Without any actual knowledge of anyone in the other pictures except for the most tenuously suspected filament linking these people to a former spouse, we were free to speculate. Each picture was a story. The women’s poses, their faces; the cars in the background; the men’s work clothes, and uniforms. All told a tale, each one a captured moment in time. Each picture--as they say--worth a thousand words.

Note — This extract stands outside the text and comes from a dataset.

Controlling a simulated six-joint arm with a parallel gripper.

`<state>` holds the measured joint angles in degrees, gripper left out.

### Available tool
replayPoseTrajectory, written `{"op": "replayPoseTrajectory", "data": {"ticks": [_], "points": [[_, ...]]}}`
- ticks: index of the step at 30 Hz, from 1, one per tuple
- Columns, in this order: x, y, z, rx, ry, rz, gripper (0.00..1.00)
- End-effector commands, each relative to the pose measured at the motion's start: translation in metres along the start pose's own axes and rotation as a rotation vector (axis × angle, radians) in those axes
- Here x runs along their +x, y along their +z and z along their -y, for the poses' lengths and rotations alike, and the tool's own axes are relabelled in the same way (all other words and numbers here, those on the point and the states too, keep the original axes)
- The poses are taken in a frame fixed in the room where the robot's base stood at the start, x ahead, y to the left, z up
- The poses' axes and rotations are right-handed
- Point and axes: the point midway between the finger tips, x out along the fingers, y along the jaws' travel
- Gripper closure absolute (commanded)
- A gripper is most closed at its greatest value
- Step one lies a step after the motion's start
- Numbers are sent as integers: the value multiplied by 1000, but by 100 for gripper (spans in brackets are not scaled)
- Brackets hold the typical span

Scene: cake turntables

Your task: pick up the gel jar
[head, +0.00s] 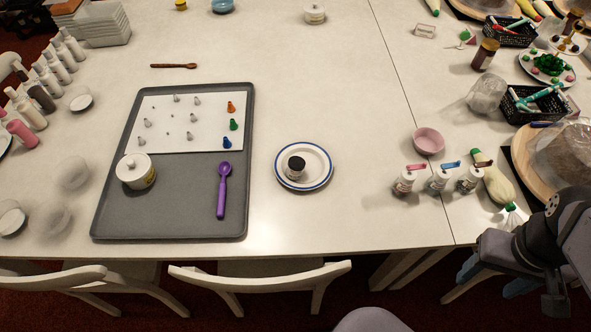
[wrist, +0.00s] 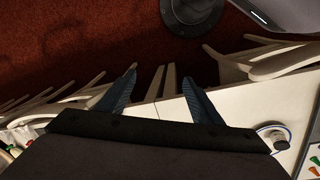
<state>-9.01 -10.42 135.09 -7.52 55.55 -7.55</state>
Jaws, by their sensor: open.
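The gel jar (head: 296,168), a small white jar with a black lid, stands upright on a white plate (head: 322,165) with a blue rim, right of the grey tray. In the wrist view the plate (wrist: 265,131) and the jar (wrist: 278,138) show small at the right edge. My gripper (head: 490,284) is at the lower right, past the table's front edge, well to the right of the jar and apart from it. In the wrist view my gripper (wrist: 159,76) has its two blue fingers spread, with nothing between them.
The grey tray (head: 190,200) holds a white lidded pot (head: 136,172), a purple spoon (head: 222,190) and a white sheet with piping tips. A pink bowl (head: 428,140) and several small bottles (head: 437,180) stand between plate and gripper. Chairs (head: 260,277) line the front edge.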

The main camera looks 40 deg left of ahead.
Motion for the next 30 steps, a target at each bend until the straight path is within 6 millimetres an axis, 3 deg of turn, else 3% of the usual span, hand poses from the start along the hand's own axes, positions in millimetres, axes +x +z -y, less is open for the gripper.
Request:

And yet these pictures, moldering in a forgotten bureau, were worth nothing at all to anyone, anymore. A few of the more “historical” artifacts--pencilled postcards sent home from Europe during World War II, photos of bombers and trucks--may be worth sending on to the local historical society, or some sort of war-history organization. Or maybe not. The postcards are faded and barely legible. The photos of the army trucks, one with the caption “I sometimes sleep in these,” are blurry. They were someone’s memories of war, but not the sort that lend themselves to broader remembrance, significance, or memorial. They were dashed off, quickly shot, sent home. And when their recipients died, they were passed on and passed down and stored away and forgotten. Even if I Googled the heck out of the family names in the baptismal certificates and obituary and located someone who might not only recognize the people in these pictures but also feel a twinge of familial obligation to take them off my hands, years from now these items will simply be cluttering someone else’s basement bureau drawers, vexing the harried, grieving relatives ultimately responsible for cleaning them out.
They meant so much when they meant something. No more.
The question of worth and meaning changes for me with the very oldest pictures, the ones called “cabinet cards,” a kind of albumen print mounted on card stock that became popular in the 1870s. Their subjects are unidentified and centuries dead. It’s entirely possible that these are the last known pictures of these men and women, even, perhaps, the only pictures of them ever to have existed. I may have been the first person to look at their faces in half a century or more. That gives me an eerie, unsettled feeling, as though I’ve inadvertently stirred, and disturbed, something that had been at rest. It raises questions about the connection between our earthly selves, the images we leave behind, and the spirits we are destined to become. Do photographs serve as a kind of tether, tying us to this earth? Connection--or shackle? I can’t help but imagine the souls long gone waiting for the moment when their final images are destroyed and they’re released, cursing when someone like me comes along and snatches away their chance at freedom.
Or they might be grateful--for a final chance not to be forgotten.
That picture of me with my great-grandfather--a picture that, shuffled and stored away, could save me, a century from now, become my last known picture, when our thousands of digital photos have crashed or become incompatible with new devices; when “the cloud” fizzles; when our failure to actually print out pictures makes our images as perilous as those in the studio portraits fading in that box.
It feels like a responsibility, having these ancient pictures. These people lived in my hometown, made fortunes and mistakes, went about their daily business in buildings that are now falling over or razed into vacant, overgrown lots. But what exactly am I obligated to do? Splash their faces on billboards, imploring passing truckers--Look at these people! Their faces are in my head now, and maybe--most probably--in no one else’s in the world. In conjuring them, I feel a weird intimacy of near-oblivion. I can almost hear them whispering.
So here they are. Look at them. These are almost certainly the last known pictures of these faces. Share the curious burden with me. And welcome the ghosts.